David Burke talks to Elvis Costello, who plays The Point next month, about Dublin, his kind of town and Aldo, his kind of footballer

Picture this, if you will. Elvis Costello, nerdish angry youngman turned angry middle-aged man, arch-enemy of compromise, engages in a spot of celebrity bonhomie with George Michael, finely-coiffeured, designer-stubbled purveyor of euphonic but innocuous Brit pop.

I mean, compare, again if you will, the vitriolic "Tramp The Dirt Down" with the insipid "Careless Whisper." And wonder just where the personalities behind these two songs would find some common patch of ground.

Their meeting was pure chance. The anecdote; as Elvis tells it, merely recalled to illustrate what a decentskin is the former Wham! person.

Elvis was hanging with his cool buddies — Tom Waits, Nicolas Cage and Crispin Glover — in a Los Angeles nightclub, when, who should hoover through the entrance, but George, a coterie of supermodels tugging at his coat-tails.

"They were the most beautiful women I've ever seen in my life," Elvis enthuses.

Anyway, leaving his gorgeous girls agape, George made for the the cerebral booth, and, all earthy-like, offered a hero-worshipping hand to Elvis.

It was accepted graciously. Inhibitions relinquished, amiable chat ensued 'till each man parted, if not the best of friends, at least the best of enemies.

Elvis still marvels at George's pristine appearance, at how he "looks exactly like his photographs."

And here now, as he sits across from me in windswept and interesting Soho, London's last bastion of bohemia, Elvis himself reveals a newly-hirsute image — the goatee beard.

Once the follicular badge of jazz anoraks everywhere, this nascent facial growth has since been hijacked by the grunge fraternity.

The goatee beard, he explains, is a tribute to John Aldridge, alias Aldo, alias one of the most prolific goal-scorers to grace the beautiful game, alias the Republic of Ireland striker who taught us all how to lip-read when he called a FIFA official a "f***ing w***er" on global television during last summer's World Cup.
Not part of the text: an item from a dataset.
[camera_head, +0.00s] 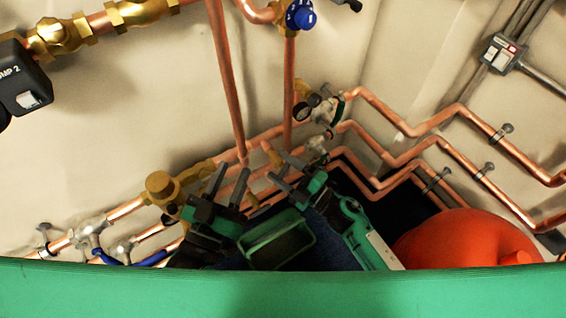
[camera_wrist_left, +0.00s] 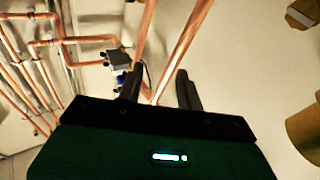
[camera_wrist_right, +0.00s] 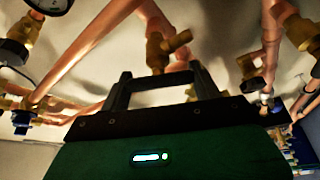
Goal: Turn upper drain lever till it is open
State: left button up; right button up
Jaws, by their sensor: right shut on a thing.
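My right gripper (camera_head: 285,172) reaches in among the copper pipes at the middle of the head view. It is shut on what appears to be the upper drain lever, though the exact contact is hard to see. In the right wrist view, a brass drain valve (camera_wrist_right: 166,48) with a short crosswise handle stands just beyond the fingertips (camera_wrist_right: 160,75). My left gripper (camera_head: 231,178) is to the left, in front of the pipes. In the left wrist view, its fingers (camera_wrist_left: 160,85) are apart, with only distant pipe and wall showing between them.
Parallel copper pipes (camera_head: 385,160) run along the wall behind my grippers. An orange-red vessel (camera_head: 455,242) stands at right. A pump (camera_head: 22,80) is at upper left.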

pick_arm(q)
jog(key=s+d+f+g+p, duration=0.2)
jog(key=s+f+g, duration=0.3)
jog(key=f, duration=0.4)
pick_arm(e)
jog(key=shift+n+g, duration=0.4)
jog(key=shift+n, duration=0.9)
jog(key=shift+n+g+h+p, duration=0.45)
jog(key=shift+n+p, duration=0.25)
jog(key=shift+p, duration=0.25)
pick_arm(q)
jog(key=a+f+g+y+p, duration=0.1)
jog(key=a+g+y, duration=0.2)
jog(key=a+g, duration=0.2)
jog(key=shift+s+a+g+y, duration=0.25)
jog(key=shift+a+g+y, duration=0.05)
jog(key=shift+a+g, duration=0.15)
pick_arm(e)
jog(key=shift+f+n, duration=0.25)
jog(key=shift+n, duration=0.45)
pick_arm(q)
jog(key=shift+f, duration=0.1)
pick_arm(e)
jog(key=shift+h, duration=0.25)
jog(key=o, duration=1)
Aldo plays for Tranmere Rovers in the English First Division. Tranmere Rovers are Elvis's "second favourite team" — his "first favourite team" being Liverpool.

Of course, more significantly, Aldo is Irish. Same as Elvis really. Born to Irish parents in London on 25 August 1954, Elvis recently returned to his spiritual homeland to set up house in Rathfarnham with wife Cait (O'Riordan — ex-Pogues bass player).

"It was mainly a private decision to move really. I wanted to have that little bit of freedom to make noise or not make noise and just be outside of the city in that sense, and if I was to move outside of London the same distance to enjoy that same kind of freedom, I'd be in a wholly English environment, which I didn't want.

"I like all cities where there is one culture laid on top of another, and Dublin to an extent has that when I need it. It has a lot of English influence there as well, and there's a lot of cultural input through music and theatre and cinema.

"So, you're not lacking that in Dublin, but, as I said before, I go there to get away from everything.

"I don't really get involved very much with the things that are going on there."

Though he has shied away from becoming a key player in the local community, Elvis professes to being "really happy" in his little part of Ireland.

"Everything else seems like a temporary place now. that I'm there. That's home."

Elvis insists that his decision to quit Britain was a private one, despite suggestions that he had become disenchanted living in the formidable shadow of Conservative government since 1979.

Think of the aforementioned "Tramp The Dirt Down." You'll not encounter, in the pop idiom, a more venomous personal attack than that which Elvis launched against Margaret Thatcher in this, the tour-de-force of his 1989 album, Spike.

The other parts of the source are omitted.